Non-uniformity of coal damage caused by liquid nitrogen freeze-thaw

Abstract

Liquid nitrogen freeze-thaw has been used in oil, shale gas, and coalbed methane exploitation as an efficient fracturing technology. To further reveal coal damage and cracking characteristics due to liquid nitrogen freeze-thaw, coal samples with different water saturations (0%, 48.2% and 93.1%)were classified into the inner and outer parts, which were simultaneously frozen in liquid nitrogen. Moreover, the coal samples were subjected to nuclear magnetic resonance tests before and after freezing in liquid nitrogen to obtain the internal and external damages through the T2 distribution curve. Results show that T2 amplitude and T2 spectral area of the coal samples with low water saturation (including dried coal) at the surface or exterior part are larger than those at the interior part.
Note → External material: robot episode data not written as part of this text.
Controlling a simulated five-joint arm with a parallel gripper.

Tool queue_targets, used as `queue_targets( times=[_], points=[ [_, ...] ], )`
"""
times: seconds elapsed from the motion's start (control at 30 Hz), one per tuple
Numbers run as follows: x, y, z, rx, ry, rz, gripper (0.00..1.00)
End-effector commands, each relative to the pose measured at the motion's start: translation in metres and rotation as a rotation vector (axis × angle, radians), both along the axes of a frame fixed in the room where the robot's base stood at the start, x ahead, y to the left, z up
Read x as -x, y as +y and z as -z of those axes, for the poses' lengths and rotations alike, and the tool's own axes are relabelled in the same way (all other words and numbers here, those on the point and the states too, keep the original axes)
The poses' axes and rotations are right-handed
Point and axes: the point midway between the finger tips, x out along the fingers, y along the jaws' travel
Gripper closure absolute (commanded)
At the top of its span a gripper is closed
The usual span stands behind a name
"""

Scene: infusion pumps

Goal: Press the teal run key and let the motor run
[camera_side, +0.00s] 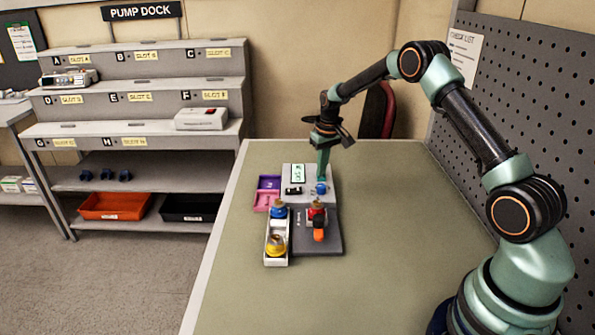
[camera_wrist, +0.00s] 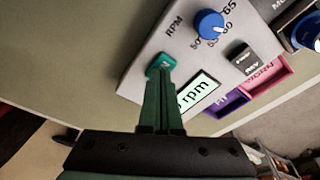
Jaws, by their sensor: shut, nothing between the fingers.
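The grey pump unit (camera_side: 309,197) stands on the table with a sloped panel. In the wrist view its panel (camera_wrist: 185,57) carries the teal run key (camera_wrist: 158,61), a blue RPM knob (camera_wrist: 209,24), a black switch (camera_wrist: 241,57) and a lit display (camera_wrist: 198,93) showing "rpm". My fingers hide part of the reading. My gripper (camera_side: 321,177) is shut and empty, pointing down over the panel. In the wrist view its closed tips (camera_wrist: 161,72) overlap the teal key's near edge. I cannot tell if they press it. In the side view the key is hidden.
Purple and pink trays (camera_side: 267,190) sit left of the unit. A white tray (camera_side: 277,253) with blue and yellow parts stands in front, beside a dark base (camera_side: 330,240) with a red and orange part. The table's right side is clear. A slotted rack (camera_side: 140,97) stands back left.

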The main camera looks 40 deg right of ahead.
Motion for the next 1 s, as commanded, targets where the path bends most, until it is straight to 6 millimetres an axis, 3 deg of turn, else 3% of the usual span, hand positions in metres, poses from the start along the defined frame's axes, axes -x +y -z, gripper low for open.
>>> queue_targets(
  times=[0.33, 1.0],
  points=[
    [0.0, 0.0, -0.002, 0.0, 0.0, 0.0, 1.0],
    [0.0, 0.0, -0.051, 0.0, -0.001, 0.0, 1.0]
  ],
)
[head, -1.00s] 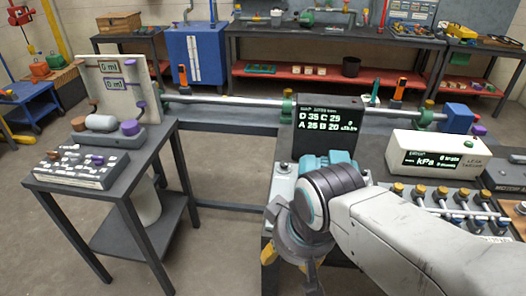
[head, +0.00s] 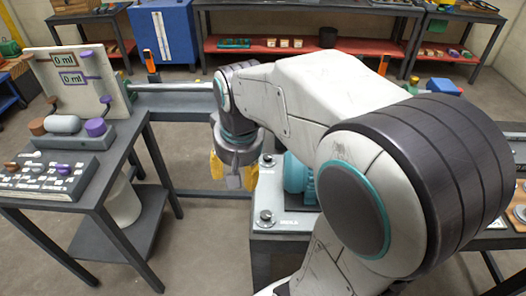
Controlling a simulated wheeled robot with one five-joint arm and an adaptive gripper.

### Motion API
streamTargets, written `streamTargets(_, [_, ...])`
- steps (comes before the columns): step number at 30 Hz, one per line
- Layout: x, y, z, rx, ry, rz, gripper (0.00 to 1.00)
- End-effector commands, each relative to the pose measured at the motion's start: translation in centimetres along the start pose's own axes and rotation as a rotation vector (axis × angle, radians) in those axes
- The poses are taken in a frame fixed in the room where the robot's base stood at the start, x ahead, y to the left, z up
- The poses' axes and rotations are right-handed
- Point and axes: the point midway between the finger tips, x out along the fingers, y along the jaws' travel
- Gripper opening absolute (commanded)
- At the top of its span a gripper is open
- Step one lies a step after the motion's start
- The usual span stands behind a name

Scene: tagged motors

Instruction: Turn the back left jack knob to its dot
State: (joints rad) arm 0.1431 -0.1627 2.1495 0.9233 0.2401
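The back left jack knob (head: 267,159) is a small grey knob at the far left corner of the motor's base. A similar front left knob (head: 265,217) sits at the near left corner. The teal motor (head: 296,178) stands between and right of them, partly hidden behind my arm. My gripper (head: 234,176) points down with its yellow fingers apart, and appears empty. In the picture it is just left of the back left knob, with no visible contact. The knob's dot cannot be made out.
A table on the left holds a white panel (head: 80,75) with "0 ml" displays, a purple knob (head: 95,127) and a switch box (head: 45,176). A rail (head: 175,90) runs behind. My arm covers much of the right side. Floor shows between the tables.

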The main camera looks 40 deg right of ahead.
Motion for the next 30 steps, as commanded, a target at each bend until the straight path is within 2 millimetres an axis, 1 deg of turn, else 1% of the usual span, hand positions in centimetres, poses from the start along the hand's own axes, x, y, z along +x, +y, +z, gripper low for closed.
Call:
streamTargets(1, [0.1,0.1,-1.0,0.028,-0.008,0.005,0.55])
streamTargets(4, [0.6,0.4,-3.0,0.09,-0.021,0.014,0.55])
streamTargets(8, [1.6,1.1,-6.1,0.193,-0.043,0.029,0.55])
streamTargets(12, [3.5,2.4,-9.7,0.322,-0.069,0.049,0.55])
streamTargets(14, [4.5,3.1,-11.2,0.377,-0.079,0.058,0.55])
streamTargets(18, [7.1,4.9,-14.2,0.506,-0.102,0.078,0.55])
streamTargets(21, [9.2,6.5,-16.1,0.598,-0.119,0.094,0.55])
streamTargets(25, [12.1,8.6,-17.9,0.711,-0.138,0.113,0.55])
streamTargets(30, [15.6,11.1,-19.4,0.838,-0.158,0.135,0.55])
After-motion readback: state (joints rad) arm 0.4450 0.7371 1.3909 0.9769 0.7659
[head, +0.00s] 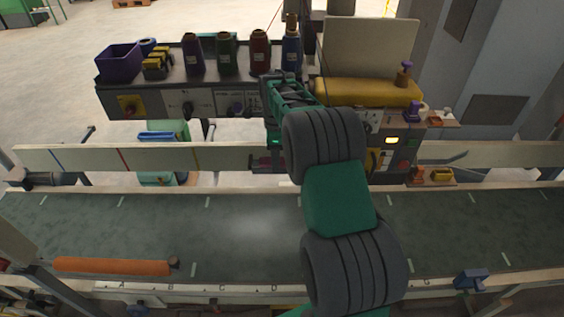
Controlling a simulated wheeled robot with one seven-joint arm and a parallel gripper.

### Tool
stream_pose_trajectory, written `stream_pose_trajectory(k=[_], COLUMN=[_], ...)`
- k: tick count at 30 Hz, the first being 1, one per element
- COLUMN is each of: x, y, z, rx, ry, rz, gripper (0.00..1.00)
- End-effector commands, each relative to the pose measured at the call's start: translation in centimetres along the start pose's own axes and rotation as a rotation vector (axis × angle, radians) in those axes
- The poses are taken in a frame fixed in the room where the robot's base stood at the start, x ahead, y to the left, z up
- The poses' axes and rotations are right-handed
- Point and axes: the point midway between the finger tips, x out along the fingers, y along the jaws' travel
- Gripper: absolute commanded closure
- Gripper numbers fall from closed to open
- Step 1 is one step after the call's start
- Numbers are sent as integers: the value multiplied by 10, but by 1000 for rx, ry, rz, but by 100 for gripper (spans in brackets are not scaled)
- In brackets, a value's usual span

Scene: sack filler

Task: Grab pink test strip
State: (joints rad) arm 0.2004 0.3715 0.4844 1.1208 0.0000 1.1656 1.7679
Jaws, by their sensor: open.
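My arm reaches up from the bottom over the belt, and its far end bends down in front of the shelf unit. My gripper (268,166) is small here and lies at the pale rail, left of the thick arm link. A small dark pink piece (262,161) shows right at the gripper. It may be the pink test strip, but it is too small and too covered to be sure. I cannot tell whether the fingers touch it. The jaws are open.
A shelf (212,83) above the rail (225,157) carries several thread cones and a purple bin (118,62). A yellow cushion-like part (368,92) and a control box (398,145) stand right of the arm. An orange roller (112,266) lies by the green belt's (240,225) near edge.

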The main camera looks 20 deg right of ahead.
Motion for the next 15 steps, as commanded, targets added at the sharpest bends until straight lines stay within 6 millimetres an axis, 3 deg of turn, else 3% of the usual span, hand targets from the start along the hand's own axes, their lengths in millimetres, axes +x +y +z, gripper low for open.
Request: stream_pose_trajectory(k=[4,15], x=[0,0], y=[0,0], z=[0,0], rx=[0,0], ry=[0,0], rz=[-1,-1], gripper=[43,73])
By contrast, the T2 amplitude and T2 spectral area of the coal samples with high water saturation are larger at the interior part than those at the exterior part. The degree of internal and external damages of coal with different water saturations differs. It is found that the pore water migrates from the surface to the interior of the coal because pore water in the surface is the first to freeze and volume expansion of water caused by phase change squeezes surface water to the interior of the coal. The transition from water to ice causes an increase in the internal water saturation, resulting in a serious internal damage. To better understand the results, stress distribution was analyzed using ANSYS simulation. The tensile stress at the surface was found to be greater than that at the interior part during the freezing process, leading to a more apparent external damage.